Emmanuel Bove, Mes amis
J’ai lu Emmanuel
Bove (1898-1945) dans les années 80, en profitant d’une vague de rééditions (chez
Flammarion et Calmann-Lévy, je crois). La vague est retombée, malgré quelques
répliques de loin en loin, et j’ai un peu oublié Emmanuel Bove tout en me
promettant d’y revenir un jour ou l’autre.
Le jour est
venu : deux éditeurs republient en même temps Mes amis – Le Livre
de poche et L’Arbre vengeur. On croirait un gag. J’ai pensé qu’il n’était pas
interdit d’en renforcer l’effet comique et d’ajouter de manière subreptice une
troisième réédition – numérique, celle-ci – aux précédentes. Je me suis fait plaisir
puisque je me suis ainsi plongé dans Mes amis. Si d’autres partagent
ce plaisir, tant mieux.
Victor Bâton, ou
plutôt Bâton Victor, comme il dit quand il se présente avec un sens formel qui
l’honore en même temps qu’il donne l’impression d’être au régiment, cherche à
passer inaperçu même quand personne n’est là pour l’observer : il se lave
courbé, marche de même, passe les portes de profil (l’angle sous lequel il
préfère se voir dans un miroir), prend garde à ne pas déranger, à ne pas faire
un geste inconvenant, fournit des explications pour des comportements qui n’ont
pas besoin de commentaires, craint de mal faire, ou que son attitude, bien que
calculée au plus près de ce qu’il pense être correct, soit mal interprété…

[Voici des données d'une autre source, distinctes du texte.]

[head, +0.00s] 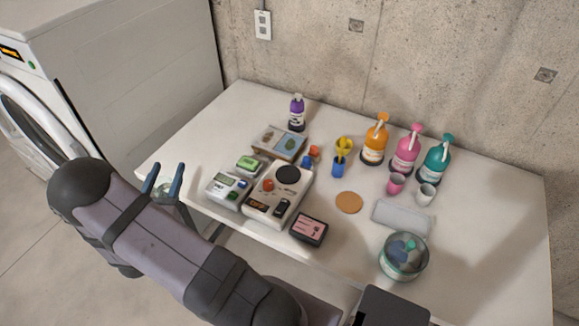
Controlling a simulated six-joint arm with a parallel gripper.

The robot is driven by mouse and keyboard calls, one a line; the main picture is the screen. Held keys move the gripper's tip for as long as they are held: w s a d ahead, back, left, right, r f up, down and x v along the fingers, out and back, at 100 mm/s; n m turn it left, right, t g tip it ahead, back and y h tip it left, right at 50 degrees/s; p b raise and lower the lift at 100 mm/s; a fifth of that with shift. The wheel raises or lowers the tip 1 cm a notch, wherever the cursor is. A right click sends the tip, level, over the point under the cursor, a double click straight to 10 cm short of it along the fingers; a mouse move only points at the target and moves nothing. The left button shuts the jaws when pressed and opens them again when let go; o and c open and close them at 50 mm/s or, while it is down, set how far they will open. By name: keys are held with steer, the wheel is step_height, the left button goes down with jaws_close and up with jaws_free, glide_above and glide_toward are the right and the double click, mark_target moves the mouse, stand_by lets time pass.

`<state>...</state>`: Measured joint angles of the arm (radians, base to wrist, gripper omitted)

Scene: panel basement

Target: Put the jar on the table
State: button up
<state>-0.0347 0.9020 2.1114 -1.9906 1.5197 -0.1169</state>
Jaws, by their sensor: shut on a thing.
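My gripper (164,181) is at the left, beside the table's left front edge, with its two blue fingers pointing up in the picture. It is shut on a small, clear, glass-like thing that looks like the jar (166,190). The jar is mostly hidden by my arm and the fingers, so its shape and tilt cannot be told. It appears off the tabletop. The white table (330,235) fills the middle and right.
A scale-like device (278,196), small boxes and a dark pink-labelled box (309,229) crowd the table's left half. Pump bottles (406,150) stand at the back. A round glass container (403,270) stands front right. The table's left back area is clear.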

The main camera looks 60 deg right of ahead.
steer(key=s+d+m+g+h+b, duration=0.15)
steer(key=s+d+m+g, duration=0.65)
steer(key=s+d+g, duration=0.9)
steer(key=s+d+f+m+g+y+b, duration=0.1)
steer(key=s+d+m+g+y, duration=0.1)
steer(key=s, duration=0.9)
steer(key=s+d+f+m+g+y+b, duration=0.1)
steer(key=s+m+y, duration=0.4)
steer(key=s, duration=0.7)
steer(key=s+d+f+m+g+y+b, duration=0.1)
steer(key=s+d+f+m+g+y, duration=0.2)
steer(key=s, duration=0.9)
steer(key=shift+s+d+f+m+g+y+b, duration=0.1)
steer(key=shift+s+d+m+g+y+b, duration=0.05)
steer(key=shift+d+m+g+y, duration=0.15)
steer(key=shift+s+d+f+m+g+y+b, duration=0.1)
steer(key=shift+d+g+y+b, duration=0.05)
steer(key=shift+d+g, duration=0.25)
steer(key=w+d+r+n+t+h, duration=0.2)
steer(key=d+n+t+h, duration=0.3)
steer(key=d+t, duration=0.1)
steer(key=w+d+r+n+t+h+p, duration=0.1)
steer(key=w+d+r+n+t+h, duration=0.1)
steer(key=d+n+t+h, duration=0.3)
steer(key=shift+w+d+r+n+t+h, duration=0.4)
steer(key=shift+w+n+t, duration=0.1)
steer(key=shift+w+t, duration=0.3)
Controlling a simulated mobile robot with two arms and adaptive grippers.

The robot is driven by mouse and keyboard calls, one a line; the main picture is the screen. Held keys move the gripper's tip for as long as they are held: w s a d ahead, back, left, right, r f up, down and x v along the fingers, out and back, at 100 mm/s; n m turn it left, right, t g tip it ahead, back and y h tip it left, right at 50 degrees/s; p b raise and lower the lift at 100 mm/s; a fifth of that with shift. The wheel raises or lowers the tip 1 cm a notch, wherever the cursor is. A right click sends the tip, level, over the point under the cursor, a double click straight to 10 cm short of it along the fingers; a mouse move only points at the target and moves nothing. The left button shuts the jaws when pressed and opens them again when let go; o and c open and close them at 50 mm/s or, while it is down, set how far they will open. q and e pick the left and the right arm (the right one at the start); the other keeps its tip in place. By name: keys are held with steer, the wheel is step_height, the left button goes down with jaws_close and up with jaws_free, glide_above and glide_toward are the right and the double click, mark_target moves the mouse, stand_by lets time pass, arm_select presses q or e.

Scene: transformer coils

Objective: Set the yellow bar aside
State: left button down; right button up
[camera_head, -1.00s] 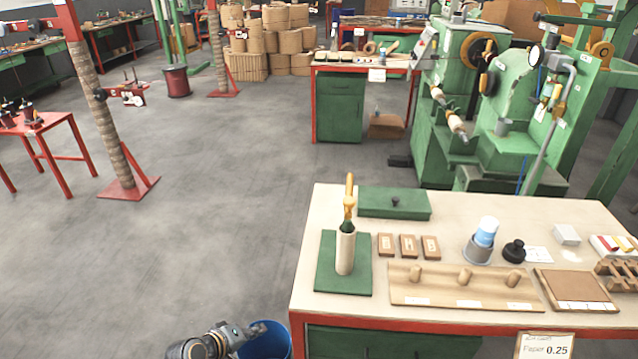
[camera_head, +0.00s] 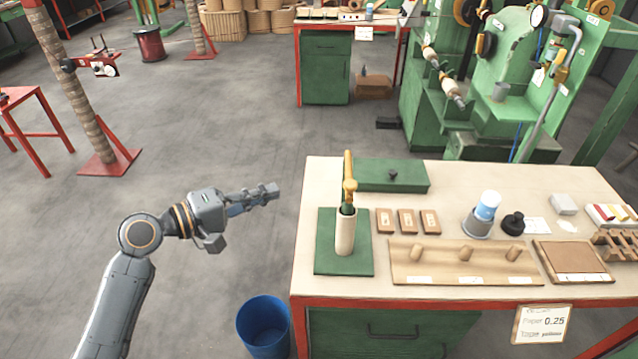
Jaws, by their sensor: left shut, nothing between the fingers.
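A yellow bar (camera_head: 348,170) stands upright at the top of a cream cylinder (camera_head: 345,233), with a dark green piece between them. The cylinder stands on a green mat (camera_head: 328,255) at the left end of the workbench (camera_head: 320,172). My left gripper (camera_head: 272,190) is shut and empty. It hangs over the floor just left of the bench, apart from the bar and pointing right. My right gripper is out of view.
A green lidded box (camera_head: 410,176) lies behind the mat. Small wooden blocks (camera_head: 407,221) and a pegged wooden board (camera_head: 440,266) lie to its right. A blue bin (camera_head: 263,325) stands on the floor beside the bench.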

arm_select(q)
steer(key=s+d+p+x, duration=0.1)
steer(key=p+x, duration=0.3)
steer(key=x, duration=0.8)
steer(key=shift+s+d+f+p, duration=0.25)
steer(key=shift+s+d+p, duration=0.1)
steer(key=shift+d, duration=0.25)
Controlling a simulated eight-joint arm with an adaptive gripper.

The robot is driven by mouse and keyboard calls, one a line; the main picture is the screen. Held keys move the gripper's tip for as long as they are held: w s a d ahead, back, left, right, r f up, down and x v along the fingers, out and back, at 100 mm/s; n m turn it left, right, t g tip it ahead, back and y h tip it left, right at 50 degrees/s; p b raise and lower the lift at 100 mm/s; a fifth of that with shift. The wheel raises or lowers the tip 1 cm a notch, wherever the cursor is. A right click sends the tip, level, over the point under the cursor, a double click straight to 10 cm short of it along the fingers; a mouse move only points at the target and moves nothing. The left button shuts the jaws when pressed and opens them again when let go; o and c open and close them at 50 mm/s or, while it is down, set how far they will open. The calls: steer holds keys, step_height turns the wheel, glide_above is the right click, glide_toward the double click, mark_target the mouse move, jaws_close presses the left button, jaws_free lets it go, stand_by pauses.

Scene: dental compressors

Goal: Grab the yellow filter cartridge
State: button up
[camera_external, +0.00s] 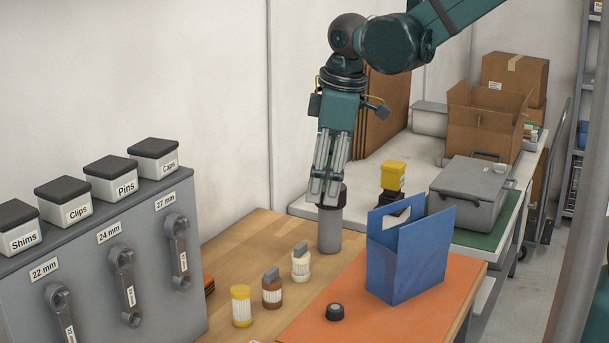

Timide et mou, indécis, il est un homme gris comme ceux auxquels aimera à
s’attacher Simenon, un peu plus tard. (Il n’a pas fallu attendre certain roman
érotique pour savoir qu’il y avait plus d’une nuance dans le gris.) Sinon que,
dans sa volonté trop marquée de ne pas se faire remarquer, Victor Bâton paraît
empoté, ce qui se remarque, et il s’en trouve gêné.
« J’avais
eu l’intention de ne donner que deux sous de pourboire. Au dernier moment,
craignant que ce ne fût pas assez, je laissai quatre sous. »
Le grand malheur
de sa vie est moins d’avoir été blessé à la guerre que de n’avoir pas d’amis.
L’ironie du titre se double des démarches entreprises avec maladresse pour se
lier avec des personnes de rencontre, dont Mes amis fait collection.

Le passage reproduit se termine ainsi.